Steam will install on drives other than C. One of the reasons I moved all of my games to the external drive was that I bought a couple of specials from Steam last Christmas and ended up with some ungodly number of games for about a hundred bucks in total (it took me over a week just to download them all). Since these wouldn’t fit on my hard drive, I had to uninstall steam and reinstall it on the external drive.
I could have done it your way as well, but I chose not to.
I will say however that your method is better for some games that had add-ons available. Sometimes the folks who make a mod for a game end up hard coding a path to something in their mod, and then their mod only works if the game is in the default location (typically under C:\program files). Using a symbolic link prevents those types of errors from causing problems while actually moving the data off of your C drive.
As for the performance issues mentioned above, I suppose since my drive is a USB external drive that the games could be loading slightly slower than if they were on an internal drive, but I haven’t noticed any speed difference. It’s not like I sit there with a stopwatch checking to see how quickly the games load.

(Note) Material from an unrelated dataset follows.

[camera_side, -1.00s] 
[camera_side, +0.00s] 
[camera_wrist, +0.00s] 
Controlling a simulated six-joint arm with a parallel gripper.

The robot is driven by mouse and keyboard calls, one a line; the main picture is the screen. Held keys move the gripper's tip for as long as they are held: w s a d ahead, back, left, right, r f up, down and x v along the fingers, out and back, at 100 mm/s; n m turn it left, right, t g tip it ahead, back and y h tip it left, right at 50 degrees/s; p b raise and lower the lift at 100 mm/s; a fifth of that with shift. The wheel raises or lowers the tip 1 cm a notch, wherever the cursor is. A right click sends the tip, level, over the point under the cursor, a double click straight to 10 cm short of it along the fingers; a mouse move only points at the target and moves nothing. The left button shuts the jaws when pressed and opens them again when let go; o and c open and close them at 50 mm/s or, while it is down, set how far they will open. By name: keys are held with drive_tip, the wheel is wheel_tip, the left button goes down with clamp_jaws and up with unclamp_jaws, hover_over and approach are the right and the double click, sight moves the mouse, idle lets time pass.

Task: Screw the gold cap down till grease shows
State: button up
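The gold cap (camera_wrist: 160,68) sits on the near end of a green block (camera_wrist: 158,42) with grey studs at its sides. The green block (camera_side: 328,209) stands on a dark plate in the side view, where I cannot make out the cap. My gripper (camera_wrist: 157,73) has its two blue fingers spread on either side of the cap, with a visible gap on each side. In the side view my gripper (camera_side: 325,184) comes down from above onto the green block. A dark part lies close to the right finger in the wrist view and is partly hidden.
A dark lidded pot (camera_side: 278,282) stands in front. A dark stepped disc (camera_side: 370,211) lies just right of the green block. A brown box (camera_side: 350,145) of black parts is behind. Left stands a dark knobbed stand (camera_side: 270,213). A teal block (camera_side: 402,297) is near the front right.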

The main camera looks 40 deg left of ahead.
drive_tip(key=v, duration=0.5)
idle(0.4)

You can do it at the command prompt with the junction command. For example, “junction c:\myfolder f:\myfolder” (without the quotes) will create a junction from the C drive to the F drive, linking the myfolder folder in each of them.
Windows Vista and 7 also support symbolic links, which use the mklink command.
“mklink /d c:\myfolder f:\myfolder”
Windows 2000, XP, Vista, and 7 support junctions. Only Vista and 7 support symbolic links.